Source excerpt:
►

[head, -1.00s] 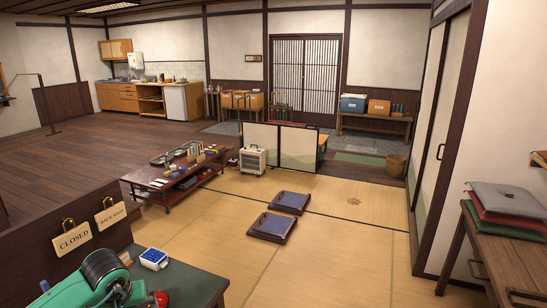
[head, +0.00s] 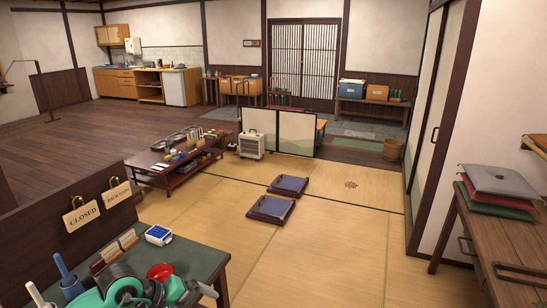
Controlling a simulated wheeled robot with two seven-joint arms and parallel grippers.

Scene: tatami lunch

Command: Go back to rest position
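My left arm (head: 122,285), green with black joints, shows at the bottom left over the dark green desk top (head: 192,250). Grey parts at its end, which look like my left gripper (head: 192,292), are at the bottom edge beside a red bowl (head: 160,271). They are partly cut off, and I cannot tell whether the fingers are open or hold anything. My right gripper is outside the view.
The desk carries a blue-and-white box (head: 158,235) and small wooden card holders (head: 120,243). Two signs hang on its dark panel (head: 60,185). Floor cushions (head: 270,208) lie on the tatami (head: 325,240). A wooden bench (head: 500,235) with stacked cushions (head: 498,180) stands right.

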◄

Written problem:
Write out the lines above, starting at the line that contains "Scene: tatami lunch" and ending with the final line, and nothing else; copy them exactly.

Answer to the exercise:
Scene: tatami lunch

Command: Go back to rest position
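My left arm (head: 122,285), green with black joints, shows at the bottom left over the dark green desk top (head: 192,250). Grey parts at its end, which look like my left gripper (head: 192,292), are at the bottom edge beside a red bowl (head: 160,271). They are partly cut off, and I cannot tell whether the fingers are open or hold anything. My right gripper is outside the view.
The desk carries a blue-and-white box (head: 158,235) and small wooden card holders (head: 120,243). Two signs hang on its dark panel (head: 60,185). Floor cushions (head: 270,208) lie on the tatami (head: 325,240). A wooden bench (head: 500,235) with stacked cushions (head: 498,180) stands right.

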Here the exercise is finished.